The results? Despite a 6.7 percent increase in reporting—the highest level since the FBI began compiling stats in 1991—total hate crime incidents increased only slightly, from 7,489 in 2003 to 7,649 in 2004. The number of actual hate crime murder victims fell significantly, from 14 to 5.

Here on this website, you can find the complete report—with detailed information on offenses, victims, offenders, location of incidents, as well as breakdowns by state and community. Also see our national press release for an overview of the results.

As you look at the numbers, we urge you to remember that behind each and every statistic is a real and often tragic story...of Americans hurt, traumatized, and sometimes killed through acts of hatred and prejudice.

Director Robert Mueller, in his 11/3 speech at an Anti-Defamation League conference in New York, told just one of these stories:

"In Oklahoma City, Aryan Nations member Sean Gillespie targeted a woman because of her religion. Unable to find her, he firebombed the Temple B'nai Israel synagogue. When he was arrested and interviewed by FBI agents, he told them he would kill blacks, Jews, abortion doctors, and homosexuals if he could get away with it."

He never got the chance, thanks to the FBI and its law enforcement partners. Gillespie was arrested in April 2004, convicted at trial, and sentenced to 39 years in prison this past August.

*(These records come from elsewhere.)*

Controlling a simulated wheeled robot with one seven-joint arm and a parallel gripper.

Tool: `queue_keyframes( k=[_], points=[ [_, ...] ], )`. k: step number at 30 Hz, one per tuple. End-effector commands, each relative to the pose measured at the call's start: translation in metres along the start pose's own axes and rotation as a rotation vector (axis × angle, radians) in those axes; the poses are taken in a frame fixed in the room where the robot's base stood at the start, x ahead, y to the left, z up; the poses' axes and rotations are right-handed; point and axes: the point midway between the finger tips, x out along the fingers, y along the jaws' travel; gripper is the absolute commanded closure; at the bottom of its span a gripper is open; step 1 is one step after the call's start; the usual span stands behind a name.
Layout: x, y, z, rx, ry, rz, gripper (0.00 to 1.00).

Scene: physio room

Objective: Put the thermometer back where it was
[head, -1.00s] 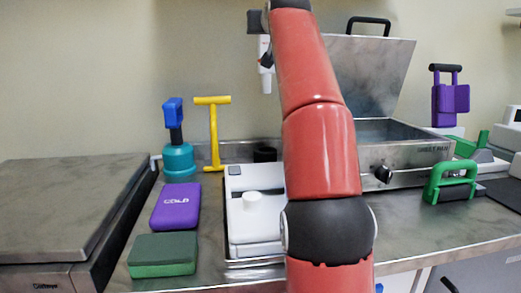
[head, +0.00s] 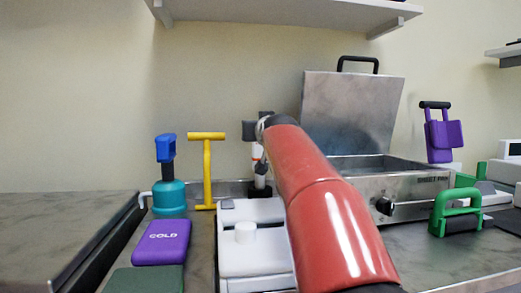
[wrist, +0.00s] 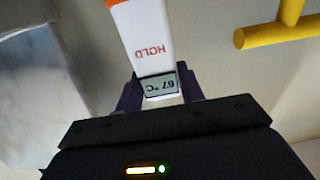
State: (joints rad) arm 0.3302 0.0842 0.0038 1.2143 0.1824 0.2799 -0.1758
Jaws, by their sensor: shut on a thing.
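The thermometer (wrist: 148,35) is white with an orange end, a HOLD label and a small display reading about 67 °C. My gripper (wrist: 160,90) is shut on it near the display in the wrist view. In the head view the thermometer (head: 257,152) hangs below my gripper (head: 257,131), roughly upright. A dark cup-like holder (head: 261,190) stands on the counter behind the white device, beneath the thermometer. My arm partly covers this area, and I cannot tell whether the thermometer's lower end is inside the holder.
A yellow T-shaped stand (head: 207,170) and a teal-and-blue tool (head: 169,190) stand left of the holder. A white device (head: 250,260) is in front. A steel heater (head: 400,190) with raised lid is on the right. A purple COLD pack (head: 162,243) lies at front left.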

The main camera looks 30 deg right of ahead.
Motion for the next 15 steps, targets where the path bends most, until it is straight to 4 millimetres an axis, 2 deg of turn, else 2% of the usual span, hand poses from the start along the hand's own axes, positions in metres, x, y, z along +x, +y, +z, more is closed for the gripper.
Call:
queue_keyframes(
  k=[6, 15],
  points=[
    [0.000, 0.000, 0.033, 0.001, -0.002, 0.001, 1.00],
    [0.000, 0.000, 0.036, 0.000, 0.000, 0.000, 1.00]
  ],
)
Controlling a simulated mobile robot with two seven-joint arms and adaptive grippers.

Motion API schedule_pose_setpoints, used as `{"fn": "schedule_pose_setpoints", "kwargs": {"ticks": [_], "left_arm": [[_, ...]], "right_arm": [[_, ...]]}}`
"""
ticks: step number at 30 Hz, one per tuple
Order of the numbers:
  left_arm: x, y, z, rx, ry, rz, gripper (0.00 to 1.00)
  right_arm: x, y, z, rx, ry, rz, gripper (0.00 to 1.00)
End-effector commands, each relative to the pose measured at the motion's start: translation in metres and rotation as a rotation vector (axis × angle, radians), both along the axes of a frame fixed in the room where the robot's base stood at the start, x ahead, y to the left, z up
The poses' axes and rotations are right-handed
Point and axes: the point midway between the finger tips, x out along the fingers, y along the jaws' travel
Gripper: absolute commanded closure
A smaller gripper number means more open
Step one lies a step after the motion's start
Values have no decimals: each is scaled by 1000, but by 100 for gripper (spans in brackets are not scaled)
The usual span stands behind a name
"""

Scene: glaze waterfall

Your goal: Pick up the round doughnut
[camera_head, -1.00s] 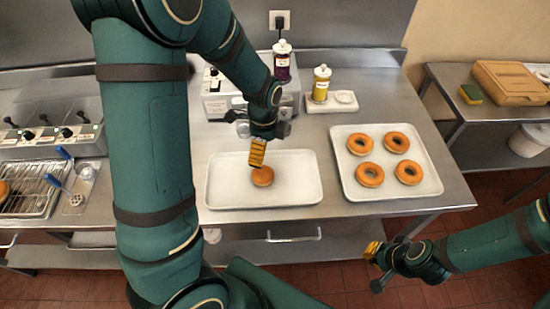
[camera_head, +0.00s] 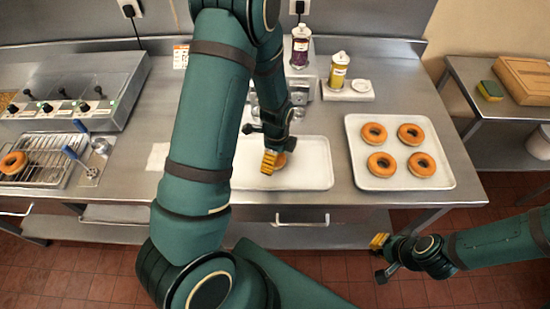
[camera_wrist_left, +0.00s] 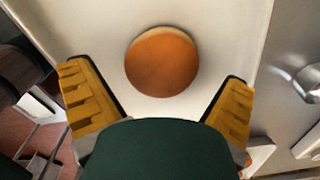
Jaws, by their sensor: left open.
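The round doughnut is a plain brown bun without a hole. It lies on the left white tray (camera_head: 315,178), partly hidden behind my left gripper (camera_head: 268,163) in the head view. In the left wrist view the round doughnut (camera_wrist_left: 161,62) shows whole, ahead of and between the two yellow fingers of my left gripper (camera_wrist_left: 160,105). Those fingers are spread wide and hold nothing. My right gripper (camera_head: 379,242) is low at the right, in front of the table and away from the doughnuts. Its finger gap cannot be made out.
A second white tray (camera_head: 398,182) at the right holds several ring doughnuts. Behind stand a purple bottle (camera_head: 300,47) and a yellow bottle (camera_head: 339,70). At the left are a wire rack (camera_head: 38,172) with a ring doughnut and a machine with knobs (camera_head: 100,92).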

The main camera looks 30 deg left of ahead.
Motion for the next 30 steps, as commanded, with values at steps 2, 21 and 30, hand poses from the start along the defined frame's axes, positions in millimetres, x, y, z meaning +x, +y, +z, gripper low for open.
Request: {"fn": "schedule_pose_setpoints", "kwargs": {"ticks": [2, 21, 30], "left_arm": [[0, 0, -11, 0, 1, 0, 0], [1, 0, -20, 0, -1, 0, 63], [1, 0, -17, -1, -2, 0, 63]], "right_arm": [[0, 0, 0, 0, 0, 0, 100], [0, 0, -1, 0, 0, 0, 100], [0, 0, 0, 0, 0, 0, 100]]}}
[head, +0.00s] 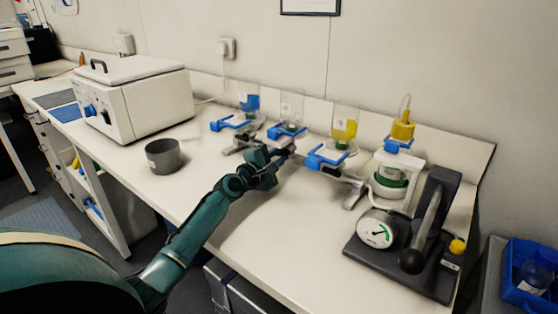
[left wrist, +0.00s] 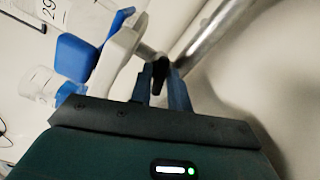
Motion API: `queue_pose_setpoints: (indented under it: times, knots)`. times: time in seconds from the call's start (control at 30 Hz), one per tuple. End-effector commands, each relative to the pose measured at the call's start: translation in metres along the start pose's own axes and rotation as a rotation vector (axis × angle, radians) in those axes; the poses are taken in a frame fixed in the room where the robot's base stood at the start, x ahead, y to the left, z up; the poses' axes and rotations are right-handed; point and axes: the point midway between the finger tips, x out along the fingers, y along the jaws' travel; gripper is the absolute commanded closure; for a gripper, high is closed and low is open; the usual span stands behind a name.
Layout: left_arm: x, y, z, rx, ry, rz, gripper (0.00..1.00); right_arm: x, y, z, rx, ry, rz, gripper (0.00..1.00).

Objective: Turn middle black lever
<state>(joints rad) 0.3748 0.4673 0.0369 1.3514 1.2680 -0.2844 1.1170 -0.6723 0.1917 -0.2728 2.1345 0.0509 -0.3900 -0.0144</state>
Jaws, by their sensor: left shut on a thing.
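The filtration manifold (head: 352,194) stands on the bench with three clear funnels held by blue clamps. The middle funnel (head: 291,104) and its blue clamp (head: 287,131) are just behind my left gripper (head: 284,150). In the left wrist view, the two fingers of my left gripper (left wrist: 161,86) are closed on a small black lever (left wrist: 160,72) below the metal pipe (left wrist: 205,35). The middle blue clamp (left wrist: 76,57) and a clear funnel (left wrist: 40,83) show at the left there. The fingers mostly hide the middle lever in the head view. My right gripper is not in view.
A grey cup (head: 163,157) stands left of my left arm, near a white lidded machine (head: 135,95). A black device with a gauge and hand lever (head: 419,245) stands at the right. A blue crate (head: 528,270) is at the far right. The bench front is clear.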

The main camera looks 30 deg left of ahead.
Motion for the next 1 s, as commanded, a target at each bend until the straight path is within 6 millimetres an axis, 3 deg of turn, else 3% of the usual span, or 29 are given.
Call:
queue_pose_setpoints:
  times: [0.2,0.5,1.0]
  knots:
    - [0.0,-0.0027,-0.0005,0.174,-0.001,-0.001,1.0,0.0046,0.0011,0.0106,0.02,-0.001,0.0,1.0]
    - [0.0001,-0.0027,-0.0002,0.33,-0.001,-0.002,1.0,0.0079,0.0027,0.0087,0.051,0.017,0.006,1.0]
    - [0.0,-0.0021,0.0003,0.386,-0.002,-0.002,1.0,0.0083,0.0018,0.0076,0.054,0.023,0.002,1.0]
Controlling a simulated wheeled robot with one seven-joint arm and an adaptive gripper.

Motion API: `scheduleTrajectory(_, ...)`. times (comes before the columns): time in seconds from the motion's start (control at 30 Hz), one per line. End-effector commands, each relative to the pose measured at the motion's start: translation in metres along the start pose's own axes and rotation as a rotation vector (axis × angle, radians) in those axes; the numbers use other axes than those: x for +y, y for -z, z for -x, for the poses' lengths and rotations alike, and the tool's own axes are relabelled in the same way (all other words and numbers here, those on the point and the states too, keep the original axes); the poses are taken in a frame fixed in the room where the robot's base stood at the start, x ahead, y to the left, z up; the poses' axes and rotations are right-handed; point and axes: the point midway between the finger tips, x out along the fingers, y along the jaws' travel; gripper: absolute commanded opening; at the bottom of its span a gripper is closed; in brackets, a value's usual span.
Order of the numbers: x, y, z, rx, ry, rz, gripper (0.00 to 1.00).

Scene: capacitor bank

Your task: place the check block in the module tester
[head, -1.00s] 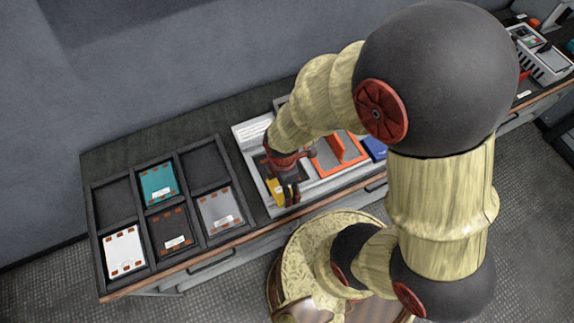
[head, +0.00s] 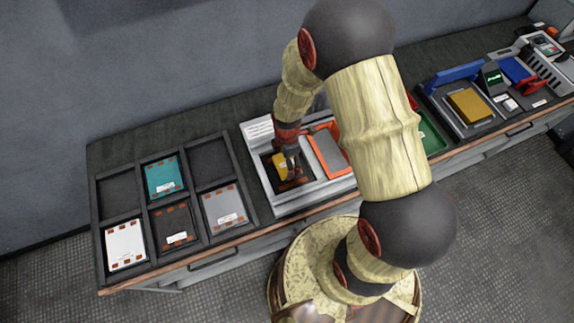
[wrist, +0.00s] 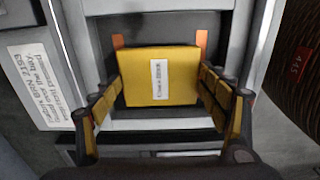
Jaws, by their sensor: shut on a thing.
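The yellow check block (wrist: 160,77) has a white label and sits between the two fingers of my gripper (wrist: 163,98), which touch its sides. In the head view the block (head: 280,165) is at the left compartment of a pale grey unit (head: 290,200), probably the module tester. The wrist view shows the block over or in a grey-walled recess, with copper-coloured strips just behind it. I cannot tell whether it touches the floor of the recess. An orange-framed grey panel (head: 328,150) is to the right on the same unit. My arm hides part of the unit.
A dark tray (head: 140,215) with white, brown, grey and teal modules is at the left; two compartments are empty. A station with a gold block (head: 470,105) and blue bar (head: 453,76) is at the right. A green tray (head: 430,137) lies between. A wall is behind.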

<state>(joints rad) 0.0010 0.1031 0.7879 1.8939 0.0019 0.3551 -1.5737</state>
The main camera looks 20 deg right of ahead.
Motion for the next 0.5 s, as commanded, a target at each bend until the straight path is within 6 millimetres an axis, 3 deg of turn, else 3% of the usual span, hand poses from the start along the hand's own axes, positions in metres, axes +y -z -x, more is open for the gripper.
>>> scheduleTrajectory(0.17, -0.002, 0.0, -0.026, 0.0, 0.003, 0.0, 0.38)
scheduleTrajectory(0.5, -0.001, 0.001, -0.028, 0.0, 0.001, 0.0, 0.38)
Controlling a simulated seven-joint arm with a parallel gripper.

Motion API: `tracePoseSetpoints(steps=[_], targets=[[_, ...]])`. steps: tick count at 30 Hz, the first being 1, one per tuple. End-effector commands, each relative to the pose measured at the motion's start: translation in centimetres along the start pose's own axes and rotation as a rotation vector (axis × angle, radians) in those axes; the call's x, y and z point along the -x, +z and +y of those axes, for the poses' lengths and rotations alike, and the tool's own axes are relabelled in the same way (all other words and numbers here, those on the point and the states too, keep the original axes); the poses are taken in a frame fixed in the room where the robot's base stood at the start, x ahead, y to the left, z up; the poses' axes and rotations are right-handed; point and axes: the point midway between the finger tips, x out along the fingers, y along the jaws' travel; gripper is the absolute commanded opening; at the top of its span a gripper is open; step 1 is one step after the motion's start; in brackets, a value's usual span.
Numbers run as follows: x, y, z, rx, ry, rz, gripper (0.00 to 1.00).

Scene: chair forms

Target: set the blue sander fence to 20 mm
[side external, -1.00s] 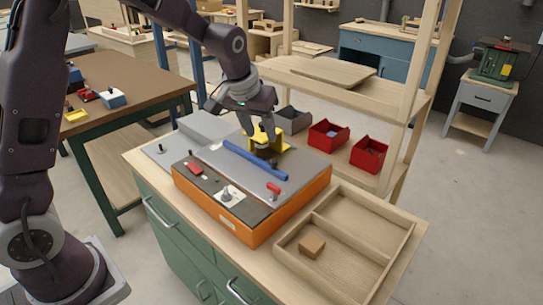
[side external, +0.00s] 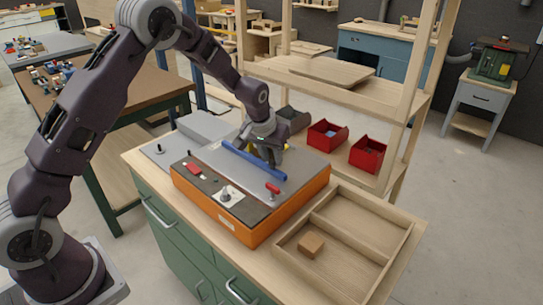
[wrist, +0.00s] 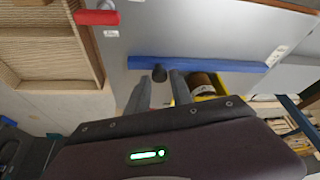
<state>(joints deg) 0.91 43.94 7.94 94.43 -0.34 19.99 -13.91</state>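The blue fence (side external: 254,161) is a long bar lying across the grey plate (side external: 222,174) of the orange-sided sander (side external: 267,226). It also spans the wrist view (wrist: 200,64). My gripper (side external: 270,158) is low over the plate, just behind the fence. A yellow part (wrist: 213,91) with a brown cylinder (wrist: 202,84) is right of the fingers. Any scale reading is too small to read.
A red lever (side external: 272,188), a red switch (side external: 194,169) and a white dial (side external: 226,194) are on the sander's top. A wooden tray (side external: 375,222) with a small wooden block (side external: 311,244) is on the right. Red bins (side external: 327,135) stand behind.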

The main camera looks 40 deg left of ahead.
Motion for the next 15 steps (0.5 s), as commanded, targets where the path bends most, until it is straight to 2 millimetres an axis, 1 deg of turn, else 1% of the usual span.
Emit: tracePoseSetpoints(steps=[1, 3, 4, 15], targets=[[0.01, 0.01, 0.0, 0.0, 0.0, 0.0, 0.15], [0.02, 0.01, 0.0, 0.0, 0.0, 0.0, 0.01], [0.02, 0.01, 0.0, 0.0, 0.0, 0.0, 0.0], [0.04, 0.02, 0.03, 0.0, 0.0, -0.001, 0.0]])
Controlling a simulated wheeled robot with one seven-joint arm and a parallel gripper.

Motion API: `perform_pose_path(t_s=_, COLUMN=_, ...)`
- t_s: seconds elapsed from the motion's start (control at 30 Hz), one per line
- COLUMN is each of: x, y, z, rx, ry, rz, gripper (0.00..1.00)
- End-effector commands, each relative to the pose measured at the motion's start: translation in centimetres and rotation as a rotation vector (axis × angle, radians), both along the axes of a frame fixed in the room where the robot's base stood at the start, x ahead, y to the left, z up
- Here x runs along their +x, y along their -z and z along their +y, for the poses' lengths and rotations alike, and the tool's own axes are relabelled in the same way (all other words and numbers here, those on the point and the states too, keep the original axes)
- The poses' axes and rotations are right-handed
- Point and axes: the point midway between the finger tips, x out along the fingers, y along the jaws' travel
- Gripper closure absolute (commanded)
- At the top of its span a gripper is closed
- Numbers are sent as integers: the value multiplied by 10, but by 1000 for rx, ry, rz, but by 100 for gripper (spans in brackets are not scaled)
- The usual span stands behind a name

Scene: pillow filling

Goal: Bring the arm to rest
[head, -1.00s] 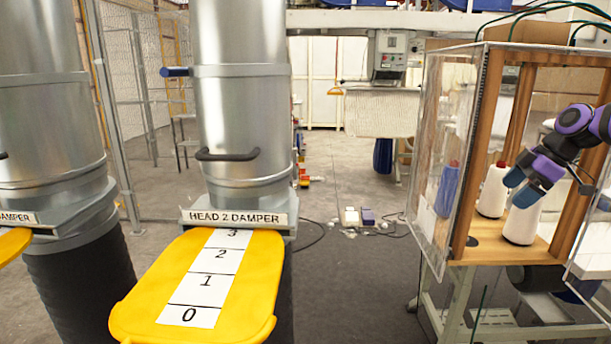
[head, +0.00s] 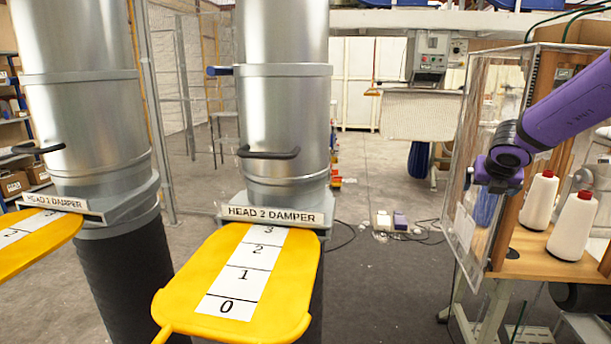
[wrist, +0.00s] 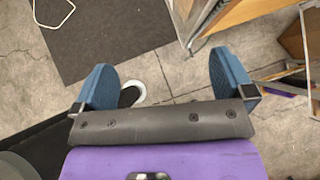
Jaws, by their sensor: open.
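My gripper (wrist: 160,62) is open in the wrist view, with its two blue fingers wide apart and nothing between them. Bare concrete floor shows below the fingers. In the head view my purple arm (head: 560,112) reaches in from the right edge, in front of the wooden-framed clear cabinet (head: 493,100). Its lower end is folded in front of the cabinet's clear side, and the blue fingers cannot be made out there.
Two white cones (head: 540,200) stand on the cabinet's wooden floor. The yellow plate of the head 2 damper (head: 180,300) juts out in the foreground, with the head 1 damper plate (head: 30,250) to its left. Dark floor between dampers and cabinet is mostly clear.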

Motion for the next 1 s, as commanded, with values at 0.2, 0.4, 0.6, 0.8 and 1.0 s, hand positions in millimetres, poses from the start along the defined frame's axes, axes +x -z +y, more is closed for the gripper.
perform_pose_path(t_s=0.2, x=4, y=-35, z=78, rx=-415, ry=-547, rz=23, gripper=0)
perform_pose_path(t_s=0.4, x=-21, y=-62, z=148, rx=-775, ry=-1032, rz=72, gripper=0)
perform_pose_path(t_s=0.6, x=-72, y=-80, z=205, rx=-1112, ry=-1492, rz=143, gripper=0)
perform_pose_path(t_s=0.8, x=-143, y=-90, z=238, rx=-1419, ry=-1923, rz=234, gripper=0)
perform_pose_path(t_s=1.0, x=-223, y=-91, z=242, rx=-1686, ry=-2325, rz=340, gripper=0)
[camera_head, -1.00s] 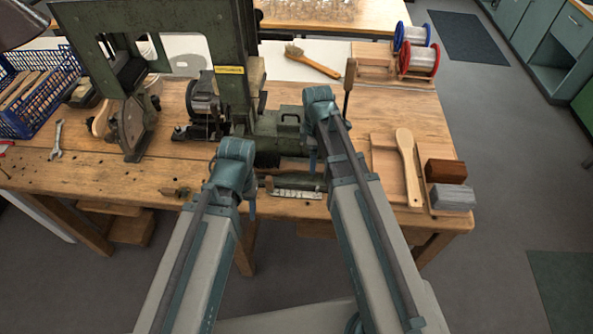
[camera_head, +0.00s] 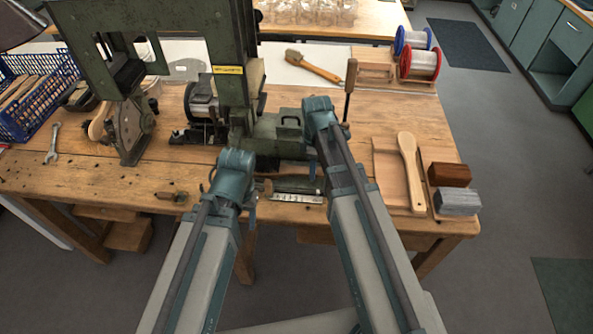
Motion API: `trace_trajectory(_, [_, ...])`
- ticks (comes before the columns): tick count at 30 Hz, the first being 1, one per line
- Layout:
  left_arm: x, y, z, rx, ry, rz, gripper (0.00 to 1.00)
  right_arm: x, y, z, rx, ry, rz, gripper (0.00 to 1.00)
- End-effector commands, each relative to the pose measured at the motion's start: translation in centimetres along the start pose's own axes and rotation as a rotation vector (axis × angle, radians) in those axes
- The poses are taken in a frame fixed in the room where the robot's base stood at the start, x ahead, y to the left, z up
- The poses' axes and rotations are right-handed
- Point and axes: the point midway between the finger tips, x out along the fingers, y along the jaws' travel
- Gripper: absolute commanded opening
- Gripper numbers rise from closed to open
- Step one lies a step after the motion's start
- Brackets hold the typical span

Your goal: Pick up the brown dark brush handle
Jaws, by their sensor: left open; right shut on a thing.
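My right gripper (camera_head: 314,165) is in front of the green machine's base, its fingers pointing down and shut on a thing. My arm hides most of the fingers, so I cannot tell clearly what they hold. My left gripper (camera_head: 250,208) is open near the table's front edge, left of the right one. A dark brown block (camera_head: 449,174) lies on the table at the right. A pale wooden brush handle (camera_head: 410,172) lies left of it, on a light board. A brush with a brown handle (camera_head: 318,68) lies at the back.
The green tufting machine (camera_head: 228,70) stands over the table's middle. A grey block (camera_head: 457,202) lies in front of the brown block. Spools (camera_head: 419,62) stand at the back right, a blue crate (camera_head: 38,108) at the left, a wrench (camera_head: 53,143) beside it.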

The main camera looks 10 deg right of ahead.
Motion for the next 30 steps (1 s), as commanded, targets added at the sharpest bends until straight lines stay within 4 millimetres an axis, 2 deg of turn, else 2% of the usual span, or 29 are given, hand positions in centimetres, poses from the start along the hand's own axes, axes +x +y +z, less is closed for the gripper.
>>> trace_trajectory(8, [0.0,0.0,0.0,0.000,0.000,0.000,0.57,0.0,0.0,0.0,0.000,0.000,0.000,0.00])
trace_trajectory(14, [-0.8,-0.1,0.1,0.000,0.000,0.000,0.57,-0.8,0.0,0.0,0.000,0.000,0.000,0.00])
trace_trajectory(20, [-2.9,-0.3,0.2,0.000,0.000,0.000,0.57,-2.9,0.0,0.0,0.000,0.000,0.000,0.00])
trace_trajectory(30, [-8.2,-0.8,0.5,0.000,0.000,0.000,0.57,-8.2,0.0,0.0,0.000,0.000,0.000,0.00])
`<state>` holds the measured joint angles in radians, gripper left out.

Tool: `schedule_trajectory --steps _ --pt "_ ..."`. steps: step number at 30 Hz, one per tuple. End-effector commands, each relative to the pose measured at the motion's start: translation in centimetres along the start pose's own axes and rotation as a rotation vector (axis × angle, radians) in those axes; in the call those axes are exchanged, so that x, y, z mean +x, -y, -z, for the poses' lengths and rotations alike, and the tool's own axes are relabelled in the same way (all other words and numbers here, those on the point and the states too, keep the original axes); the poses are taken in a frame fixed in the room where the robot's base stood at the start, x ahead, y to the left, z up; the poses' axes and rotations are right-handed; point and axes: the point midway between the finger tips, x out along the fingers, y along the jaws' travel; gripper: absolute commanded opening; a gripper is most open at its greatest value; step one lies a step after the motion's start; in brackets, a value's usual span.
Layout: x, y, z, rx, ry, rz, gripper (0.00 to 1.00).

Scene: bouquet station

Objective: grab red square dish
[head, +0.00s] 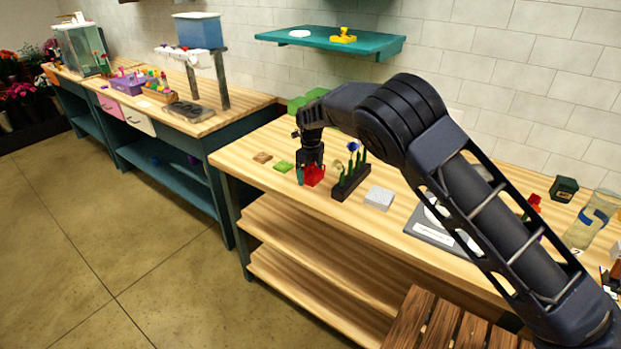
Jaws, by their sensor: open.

The FBI remains focused on aggressively investigating and preventing these heinous crimes—not only because they violate the fundamental civil rights of Americans, but also because, as the Director noted in his speech, "It is the same groups preaching hatred and intolerance here in our country that plant the seeds that grow into terrorism."

We hope that this year's report will continue to raise awareness on the seriousness and extent of hate crimes in America and thereby help prevent future bias-driven acts of violence and terrorism across our nation.